WORK TO BE COMPLETED:
Search the listing below for the string "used" and show each line that contains it.

DATA PROVIDED:
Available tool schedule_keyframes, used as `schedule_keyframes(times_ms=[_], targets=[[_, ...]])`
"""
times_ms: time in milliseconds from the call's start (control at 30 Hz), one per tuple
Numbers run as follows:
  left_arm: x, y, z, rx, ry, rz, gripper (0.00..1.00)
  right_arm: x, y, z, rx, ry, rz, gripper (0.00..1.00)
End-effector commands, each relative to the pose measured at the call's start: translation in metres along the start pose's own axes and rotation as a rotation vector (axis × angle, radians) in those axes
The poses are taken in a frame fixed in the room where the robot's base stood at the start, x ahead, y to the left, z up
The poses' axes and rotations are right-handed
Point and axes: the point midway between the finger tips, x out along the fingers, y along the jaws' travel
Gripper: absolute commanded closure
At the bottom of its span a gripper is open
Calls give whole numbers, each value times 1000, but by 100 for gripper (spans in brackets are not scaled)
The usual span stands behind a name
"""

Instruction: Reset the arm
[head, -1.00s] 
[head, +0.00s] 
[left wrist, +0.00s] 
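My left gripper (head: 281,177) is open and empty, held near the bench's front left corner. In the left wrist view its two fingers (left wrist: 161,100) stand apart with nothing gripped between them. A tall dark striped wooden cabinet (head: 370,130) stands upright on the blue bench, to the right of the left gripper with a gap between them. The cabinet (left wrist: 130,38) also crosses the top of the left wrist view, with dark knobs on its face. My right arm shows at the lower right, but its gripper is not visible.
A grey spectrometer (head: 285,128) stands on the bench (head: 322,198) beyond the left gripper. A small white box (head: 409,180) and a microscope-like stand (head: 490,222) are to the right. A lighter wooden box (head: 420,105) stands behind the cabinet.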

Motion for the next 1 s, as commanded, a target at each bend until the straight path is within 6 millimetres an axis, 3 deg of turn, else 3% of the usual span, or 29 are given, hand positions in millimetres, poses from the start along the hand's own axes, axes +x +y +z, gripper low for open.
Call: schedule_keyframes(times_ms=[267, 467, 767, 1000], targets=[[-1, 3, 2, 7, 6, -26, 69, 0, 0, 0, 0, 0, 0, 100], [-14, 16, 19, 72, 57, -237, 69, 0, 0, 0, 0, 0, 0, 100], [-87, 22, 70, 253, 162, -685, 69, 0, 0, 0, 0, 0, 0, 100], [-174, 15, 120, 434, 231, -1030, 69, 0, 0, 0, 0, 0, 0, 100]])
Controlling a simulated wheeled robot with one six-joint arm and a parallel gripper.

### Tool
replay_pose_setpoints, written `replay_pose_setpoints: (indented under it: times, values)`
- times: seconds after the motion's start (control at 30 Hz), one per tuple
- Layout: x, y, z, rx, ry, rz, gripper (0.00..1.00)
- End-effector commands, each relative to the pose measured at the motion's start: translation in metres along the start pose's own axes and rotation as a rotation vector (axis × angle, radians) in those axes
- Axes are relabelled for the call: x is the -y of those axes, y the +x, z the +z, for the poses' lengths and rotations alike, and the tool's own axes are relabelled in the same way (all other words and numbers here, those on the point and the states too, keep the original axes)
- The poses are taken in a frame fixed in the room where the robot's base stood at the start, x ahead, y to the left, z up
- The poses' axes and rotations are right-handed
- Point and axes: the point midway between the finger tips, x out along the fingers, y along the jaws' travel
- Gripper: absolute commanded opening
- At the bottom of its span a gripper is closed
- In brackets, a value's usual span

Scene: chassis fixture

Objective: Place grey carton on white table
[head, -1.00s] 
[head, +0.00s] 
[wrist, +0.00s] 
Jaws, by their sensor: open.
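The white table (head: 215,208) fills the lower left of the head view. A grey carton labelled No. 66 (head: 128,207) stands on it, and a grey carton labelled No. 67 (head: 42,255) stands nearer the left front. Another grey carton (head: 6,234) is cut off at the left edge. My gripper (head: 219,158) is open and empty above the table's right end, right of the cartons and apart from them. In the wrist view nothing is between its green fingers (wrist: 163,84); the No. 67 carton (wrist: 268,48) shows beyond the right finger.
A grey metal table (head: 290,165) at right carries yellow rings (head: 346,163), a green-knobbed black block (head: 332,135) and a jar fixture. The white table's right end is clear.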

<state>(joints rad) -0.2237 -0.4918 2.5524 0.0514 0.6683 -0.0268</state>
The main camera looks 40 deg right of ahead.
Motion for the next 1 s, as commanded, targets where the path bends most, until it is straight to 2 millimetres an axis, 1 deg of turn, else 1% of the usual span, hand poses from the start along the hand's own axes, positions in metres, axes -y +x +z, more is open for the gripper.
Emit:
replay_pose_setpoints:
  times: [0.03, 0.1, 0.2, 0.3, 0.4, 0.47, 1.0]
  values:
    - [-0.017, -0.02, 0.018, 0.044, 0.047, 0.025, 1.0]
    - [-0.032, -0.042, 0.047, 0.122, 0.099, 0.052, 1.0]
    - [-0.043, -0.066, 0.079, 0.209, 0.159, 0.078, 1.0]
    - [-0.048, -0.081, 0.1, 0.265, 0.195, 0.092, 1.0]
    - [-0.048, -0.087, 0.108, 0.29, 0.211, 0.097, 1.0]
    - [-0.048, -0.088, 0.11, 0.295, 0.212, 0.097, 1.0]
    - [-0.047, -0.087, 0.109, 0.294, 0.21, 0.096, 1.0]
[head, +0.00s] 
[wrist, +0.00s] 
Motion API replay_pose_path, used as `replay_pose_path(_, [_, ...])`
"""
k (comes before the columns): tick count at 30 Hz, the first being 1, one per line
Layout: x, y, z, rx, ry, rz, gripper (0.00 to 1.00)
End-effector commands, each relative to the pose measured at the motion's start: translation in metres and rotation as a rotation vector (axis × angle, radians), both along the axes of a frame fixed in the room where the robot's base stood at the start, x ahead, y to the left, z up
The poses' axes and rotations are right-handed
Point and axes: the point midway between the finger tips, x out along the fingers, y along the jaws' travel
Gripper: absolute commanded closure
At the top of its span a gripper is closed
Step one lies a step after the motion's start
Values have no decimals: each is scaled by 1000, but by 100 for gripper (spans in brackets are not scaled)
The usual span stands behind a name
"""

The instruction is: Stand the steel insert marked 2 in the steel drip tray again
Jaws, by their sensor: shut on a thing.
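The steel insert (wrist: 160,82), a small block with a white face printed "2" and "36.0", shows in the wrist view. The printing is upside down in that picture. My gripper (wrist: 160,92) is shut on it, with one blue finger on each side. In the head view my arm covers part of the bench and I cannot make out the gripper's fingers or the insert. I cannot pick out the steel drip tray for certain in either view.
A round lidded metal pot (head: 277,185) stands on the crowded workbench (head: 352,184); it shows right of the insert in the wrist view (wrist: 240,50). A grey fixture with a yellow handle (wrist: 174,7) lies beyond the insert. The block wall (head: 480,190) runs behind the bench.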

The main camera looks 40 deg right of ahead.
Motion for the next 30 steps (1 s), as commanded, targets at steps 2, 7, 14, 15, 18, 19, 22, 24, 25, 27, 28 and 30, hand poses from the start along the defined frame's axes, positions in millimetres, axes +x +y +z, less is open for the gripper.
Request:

FULL SOLUTION:
Available tool schedule_keyframes, used as `schedule_keyframes(times_ms=[_], targets=[[_, ...]])`
Motion API replay_pose_path, used as `replay_pose_path(_, [_, ...])`

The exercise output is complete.